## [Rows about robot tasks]
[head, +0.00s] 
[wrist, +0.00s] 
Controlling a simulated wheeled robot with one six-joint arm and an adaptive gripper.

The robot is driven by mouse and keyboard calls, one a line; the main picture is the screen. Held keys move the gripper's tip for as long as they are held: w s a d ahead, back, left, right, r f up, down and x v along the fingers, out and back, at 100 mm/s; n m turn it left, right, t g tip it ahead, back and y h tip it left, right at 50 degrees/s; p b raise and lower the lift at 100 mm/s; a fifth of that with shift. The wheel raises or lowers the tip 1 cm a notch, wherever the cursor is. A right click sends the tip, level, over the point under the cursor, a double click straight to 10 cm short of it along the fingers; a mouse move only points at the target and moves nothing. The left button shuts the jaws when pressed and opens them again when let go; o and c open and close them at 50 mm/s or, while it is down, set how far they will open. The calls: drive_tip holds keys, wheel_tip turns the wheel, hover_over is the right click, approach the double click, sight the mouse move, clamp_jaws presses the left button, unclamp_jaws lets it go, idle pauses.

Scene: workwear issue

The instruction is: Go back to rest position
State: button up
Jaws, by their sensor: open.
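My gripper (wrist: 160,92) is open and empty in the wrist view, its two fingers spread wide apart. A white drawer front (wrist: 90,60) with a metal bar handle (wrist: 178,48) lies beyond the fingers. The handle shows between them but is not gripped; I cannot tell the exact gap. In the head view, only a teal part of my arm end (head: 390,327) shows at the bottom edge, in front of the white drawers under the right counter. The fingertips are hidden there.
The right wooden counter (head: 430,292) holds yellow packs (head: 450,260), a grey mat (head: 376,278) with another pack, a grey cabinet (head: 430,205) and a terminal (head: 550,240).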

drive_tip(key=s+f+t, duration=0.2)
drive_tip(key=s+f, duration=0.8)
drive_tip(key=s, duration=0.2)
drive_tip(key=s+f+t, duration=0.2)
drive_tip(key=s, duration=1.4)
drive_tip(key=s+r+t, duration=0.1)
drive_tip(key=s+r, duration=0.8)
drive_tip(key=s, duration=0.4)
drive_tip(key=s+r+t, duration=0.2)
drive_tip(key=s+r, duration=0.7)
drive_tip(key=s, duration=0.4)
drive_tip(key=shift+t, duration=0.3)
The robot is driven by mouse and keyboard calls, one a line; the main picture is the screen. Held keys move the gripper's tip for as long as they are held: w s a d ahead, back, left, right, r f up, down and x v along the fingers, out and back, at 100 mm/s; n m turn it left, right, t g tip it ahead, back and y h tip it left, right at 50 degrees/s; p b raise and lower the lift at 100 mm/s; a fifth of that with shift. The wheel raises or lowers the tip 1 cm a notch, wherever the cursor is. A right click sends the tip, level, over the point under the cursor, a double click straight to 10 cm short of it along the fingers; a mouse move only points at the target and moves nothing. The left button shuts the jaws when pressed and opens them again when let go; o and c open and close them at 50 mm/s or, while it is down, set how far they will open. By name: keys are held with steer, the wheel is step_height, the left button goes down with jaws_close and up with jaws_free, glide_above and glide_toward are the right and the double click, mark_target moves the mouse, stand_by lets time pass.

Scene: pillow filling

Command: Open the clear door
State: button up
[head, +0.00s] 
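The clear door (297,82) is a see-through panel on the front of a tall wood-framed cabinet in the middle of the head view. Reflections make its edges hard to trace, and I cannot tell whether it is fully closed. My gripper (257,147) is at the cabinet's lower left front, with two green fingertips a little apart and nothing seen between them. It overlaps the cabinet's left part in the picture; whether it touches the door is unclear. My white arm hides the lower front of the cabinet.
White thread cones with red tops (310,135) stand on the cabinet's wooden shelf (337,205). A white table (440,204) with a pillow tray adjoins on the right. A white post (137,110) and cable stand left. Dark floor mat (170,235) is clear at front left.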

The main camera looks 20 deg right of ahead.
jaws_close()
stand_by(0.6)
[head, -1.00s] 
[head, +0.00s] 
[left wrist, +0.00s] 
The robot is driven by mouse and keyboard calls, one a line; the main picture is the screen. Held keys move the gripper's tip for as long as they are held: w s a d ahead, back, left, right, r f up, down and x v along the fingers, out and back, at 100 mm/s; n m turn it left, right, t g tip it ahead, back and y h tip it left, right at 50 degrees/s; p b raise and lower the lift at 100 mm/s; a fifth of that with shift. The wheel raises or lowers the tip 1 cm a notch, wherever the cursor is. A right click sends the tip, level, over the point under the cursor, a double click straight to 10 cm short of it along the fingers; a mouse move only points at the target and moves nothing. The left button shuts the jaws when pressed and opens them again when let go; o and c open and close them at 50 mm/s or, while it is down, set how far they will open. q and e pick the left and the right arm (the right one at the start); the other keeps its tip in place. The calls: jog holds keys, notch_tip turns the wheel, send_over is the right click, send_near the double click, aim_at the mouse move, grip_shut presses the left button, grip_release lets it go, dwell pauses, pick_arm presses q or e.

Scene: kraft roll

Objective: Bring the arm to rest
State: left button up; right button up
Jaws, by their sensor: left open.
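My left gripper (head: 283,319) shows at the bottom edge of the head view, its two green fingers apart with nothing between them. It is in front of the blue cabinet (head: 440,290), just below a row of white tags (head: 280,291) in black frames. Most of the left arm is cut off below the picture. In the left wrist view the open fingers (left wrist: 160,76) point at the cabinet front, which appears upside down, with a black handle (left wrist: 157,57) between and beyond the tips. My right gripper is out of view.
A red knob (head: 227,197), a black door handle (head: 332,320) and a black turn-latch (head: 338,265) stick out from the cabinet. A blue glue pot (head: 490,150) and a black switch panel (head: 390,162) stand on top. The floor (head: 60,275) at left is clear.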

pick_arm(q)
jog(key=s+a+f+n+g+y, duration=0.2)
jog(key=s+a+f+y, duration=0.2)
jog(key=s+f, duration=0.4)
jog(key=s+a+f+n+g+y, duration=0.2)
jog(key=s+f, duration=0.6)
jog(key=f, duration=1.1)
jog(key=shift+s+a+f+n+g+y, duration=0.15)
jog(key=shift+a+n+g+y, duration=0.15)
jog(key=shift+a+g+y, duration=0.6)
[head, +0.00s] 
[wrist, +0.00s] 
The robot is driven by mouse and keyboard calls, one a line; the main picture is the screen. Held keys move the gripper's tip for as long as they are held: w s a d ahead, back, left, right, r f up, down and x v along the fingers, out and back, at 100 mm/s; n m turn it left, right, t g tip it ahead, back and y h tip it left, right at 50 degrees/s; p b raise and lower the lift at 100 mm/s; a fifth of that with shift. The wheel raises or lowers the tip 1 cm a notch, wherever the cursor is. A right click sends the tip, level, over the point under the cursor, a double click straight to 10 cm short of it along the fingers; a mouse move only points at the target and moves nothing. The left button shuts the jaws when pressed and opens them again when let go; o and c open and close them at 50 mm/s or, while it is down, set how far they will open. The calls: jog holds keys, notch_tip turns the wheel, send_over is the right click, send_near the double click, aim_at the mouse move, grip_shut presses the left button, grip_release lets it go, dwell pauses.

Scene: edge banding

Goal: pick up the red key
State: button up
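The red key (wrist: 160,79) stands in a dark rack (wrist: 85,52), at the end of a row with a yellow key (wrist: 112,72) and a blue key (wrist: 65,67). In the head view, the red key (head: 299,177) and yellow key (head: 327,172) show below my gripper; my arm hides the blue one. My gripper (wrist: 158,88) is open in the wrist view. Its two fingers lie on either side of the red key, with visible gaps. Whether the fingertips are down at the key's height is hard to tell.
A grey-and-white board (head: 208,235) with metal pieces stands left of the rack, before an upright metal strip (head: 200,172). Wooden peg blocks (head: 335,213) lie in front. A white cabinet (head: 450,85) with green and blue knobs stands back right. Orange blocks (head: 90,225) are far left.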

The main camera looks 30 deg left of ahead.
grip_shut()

## [Required task]
Which lines in the records above contain the string "rest"? Copy each one.

## [Finished exercise]
The instruction is: Go back to rest position
Objective: Bring the arm to rest

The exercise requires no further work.